What the task asks. Write out the whole listing word for word.

— Start —

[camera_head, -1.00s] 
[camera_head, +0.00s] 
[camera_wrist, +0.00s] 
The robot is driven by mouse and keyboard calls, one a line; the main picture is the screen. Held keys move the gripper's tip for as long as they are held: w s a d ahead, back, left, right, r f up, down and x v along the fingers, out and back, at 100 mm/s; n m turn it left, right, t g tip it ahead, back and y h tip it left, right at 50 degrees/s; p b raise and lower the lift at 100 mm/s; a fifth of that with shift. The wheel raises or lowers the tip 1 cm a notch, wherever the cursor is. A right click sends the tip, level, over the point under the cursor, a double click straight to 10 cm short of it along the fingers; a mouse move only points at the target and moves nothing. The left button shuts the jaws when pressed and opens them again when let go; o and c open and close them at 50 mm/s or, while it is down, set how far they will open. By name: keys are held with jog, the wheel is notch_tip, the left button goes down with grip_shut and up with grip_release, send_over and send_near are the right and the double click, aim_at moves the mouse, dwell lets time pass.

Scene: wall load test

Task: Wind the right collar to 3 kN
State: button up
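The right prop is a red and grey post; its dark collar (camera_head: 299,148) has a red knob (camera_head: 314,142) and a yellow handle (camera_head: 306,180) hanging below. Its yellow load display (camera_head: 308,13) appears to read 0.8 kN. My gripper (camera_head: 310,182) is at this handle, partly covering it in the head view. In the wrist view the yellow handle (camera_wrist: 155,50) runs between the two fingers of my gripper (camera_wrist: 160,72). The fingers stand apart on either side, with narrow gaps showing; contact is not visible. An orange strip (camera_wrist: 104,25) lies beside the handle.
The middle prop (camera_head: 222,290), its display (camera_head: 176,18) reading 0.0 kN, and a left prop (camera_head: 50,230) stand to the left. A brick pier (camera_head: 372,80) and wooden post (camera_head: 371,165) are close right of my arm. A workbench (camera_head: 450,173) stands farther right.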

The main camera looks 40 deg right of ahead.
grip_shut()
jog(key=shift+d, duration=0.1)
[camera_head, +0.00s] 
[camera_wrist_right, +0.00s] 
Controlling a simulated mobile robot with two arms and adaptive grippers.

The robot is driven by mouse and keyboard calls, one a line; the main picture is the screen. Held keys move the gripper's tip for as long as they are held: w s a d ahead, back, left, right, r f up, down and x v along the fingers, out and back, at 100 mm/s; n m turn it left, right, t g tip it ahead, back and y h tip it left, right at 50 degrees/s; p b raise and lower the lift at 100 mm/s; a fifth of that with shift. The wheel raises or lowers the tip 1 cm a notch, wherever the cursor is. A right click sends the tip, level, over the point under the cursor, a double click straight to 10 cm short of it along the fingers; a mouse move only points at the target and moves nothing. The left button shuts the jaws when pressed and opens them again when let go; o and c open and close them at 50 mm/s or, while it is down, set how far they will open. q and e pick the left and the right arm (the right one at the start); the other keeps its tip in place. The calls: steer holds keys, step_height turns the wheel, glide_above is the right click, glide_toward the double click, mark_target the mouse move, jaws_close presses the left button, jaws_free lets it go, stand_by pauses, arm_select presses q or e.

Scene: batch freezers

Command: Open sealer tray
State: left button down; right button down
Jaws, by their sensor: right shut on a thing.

— End —

Exercise response.
[camera_head, -1.00s] 
[camera_head, +0.00s] 
[camera_wrist, +0.00s] 
The robot is driven by mouse and keyboard calls, one a line; the main picture is the screen. Held keys move the gripper's tip for as long as they are held: w s a d ahead, back, left, right, r f up, down and x v along the fingers, out and back, at 100 mm/s; n m turn it left, right, t g tip it ahead, back and y h tip it left, right at 50 degrees/s; p b raise and lower the lift at 100 mm/s; a fifth of that with shift. The wheel raises or lowers the tip 1 cm a notch, wherever the cursor is. A right click sends the tip, level, over the point under the cursor, a double click straight to 10 cm short of it along the fingers; a mouse move only points at the target and moves nothing. The left button shuts the jaws when pressed and opens them again when let go; o and c open and close them at 50 mm/s or, while it is down, set how far they will open. By name: keys are held with jog, the wheel is notch_tip, the left button goes down with grip_shut and up with grip_release, send_over and send_near are the right and the double click, aim_at moves the mouse, dwell lets time pass.

Scene: wall load test

Task: Wind the right collar to 3 kN
State: button up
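The right prop is a red and grey post; its dark collar (camera_head: 299,148) has a red knob (camera_head: 314,142) and a yellow handle (camera_head: 306,180) hanging below. Its yellow load display (camera_head: 308,13) appears to read 0.8 kN. My gripper (camera_head: 310,182) is at this handle, partly covering it in the head view. In the wrist view the yellow handle (camera_wrist: 155,50) runs between the two fingers of my gripper (camera_wrist: 160,72). The fingers stand apart on either side, with narrow gaps showing; contact is not visible. An orange strip (camera_wrist: 104,25) lies beside the handle.
The middle prop (camera_head: 222,290), its display (camera_head: 176,18) reading 0.0 kN, and a left prop (camera_head: 50,230) stand to the left. A brick pier (camera_head: 372,80) and wooden post (camera_head: 371,165) are close right of my arm. A workbench (camera_head: 450,173) stands farther right.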

The main camera looks 40 deg right of ahead.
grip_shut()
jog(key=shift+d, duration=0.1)
[camera_head, +0.00s] 
[camera_wrist_right, +0.00s] 
Controlling a simulated mobile robot with two arms and adaptive grippers.

The robot is driven by mouse and keyboard calls, one a line; the main picture is the screen. Held keys move the gripper's tip for as long as they are held: w s a d ahead, back, left, right, r f up, down and x v along the fingers, out and back, at 100 mm/s; n m turn it left, right, t g tip it ahead, back and y h tip it left, right at 50 degrees/s; p b raise and lower the lift at 100 mm/s; a fifth of that with shift. The wheel raises or lowers the tip 1 cm a notch, wherever the cursor is. A right click sends the tip, level, over the point under the cursor, a double click straight to 10 cm short of it along the fingers; a mouse move only points at the target and moves nothing. The left button shuts the jaws when pressed and opens them again when let go; o and c open and close them at 50 mm/s or, while it is down, set how far they will open. q and e pick the left and the right arm (the right one at the start); the other keeps its tip in place. The calls: steer holds keys, step_height turns the wheel, glide_above is the right click, glide_toward the double click, mark_target the mouse move, jaws_close presses the left button, jaws_free lets it go, stand_by pauses, arm_select presses q or e.

Scene: batch freezers

Command: Open sealer tray
State: left button down; right button down
Jaws, by their sensor: right shut on a thing.

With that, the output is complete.